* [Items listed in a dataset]
---

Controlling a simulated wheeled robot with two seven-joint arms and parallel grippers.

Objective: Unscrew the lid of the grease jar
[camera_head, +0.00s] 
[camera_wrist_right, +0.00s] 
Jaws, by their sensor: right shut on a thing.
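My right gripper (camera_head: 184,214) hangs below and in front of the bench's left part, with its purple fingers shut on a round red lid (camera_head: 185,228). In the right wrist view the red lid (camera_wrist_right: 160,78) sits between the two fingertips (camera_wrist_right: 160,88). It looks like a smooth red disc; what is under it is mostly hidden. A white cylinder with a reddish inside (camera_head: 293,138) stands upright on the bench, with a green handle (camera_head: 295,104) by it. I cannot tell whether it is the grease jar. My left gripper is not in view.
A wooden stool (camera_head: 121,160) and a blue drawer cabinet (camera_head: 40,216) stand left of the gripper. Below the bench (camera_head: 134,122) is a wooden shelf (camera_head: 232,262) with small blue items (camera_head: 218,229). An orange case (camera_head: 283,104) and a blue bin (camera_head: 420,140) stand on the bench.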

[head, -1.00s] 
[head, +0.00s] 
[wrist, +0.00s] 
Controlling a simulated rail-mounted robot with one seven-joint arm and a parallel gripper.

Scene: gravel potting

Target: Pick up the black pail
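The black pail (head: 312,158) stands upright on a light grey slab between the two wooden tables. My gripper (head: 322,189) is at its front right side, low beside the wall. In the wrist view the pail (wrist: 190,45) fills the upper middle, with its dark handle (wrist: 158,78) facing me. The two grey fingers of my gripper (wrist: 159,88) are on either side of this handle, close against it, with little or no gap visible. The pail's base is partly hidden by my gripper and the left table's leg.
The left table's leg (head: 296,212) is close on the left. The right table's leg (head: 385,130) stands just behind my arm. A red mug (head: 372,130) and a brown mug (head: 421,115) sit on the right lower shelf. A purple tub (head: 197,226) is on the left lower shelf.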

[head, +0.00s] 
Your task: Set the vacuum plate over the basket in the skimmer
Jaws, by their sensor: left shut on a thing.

---

* [Set task] Go through the material above and copy each line that has the word "seven".

* [Answer to the task]
Controlling a simulated wheeled robot with two seven-joint arms and parallel grippers.
Controlling a simulated rail-mounted robot with one seven-joint arm and a parallel gripper.

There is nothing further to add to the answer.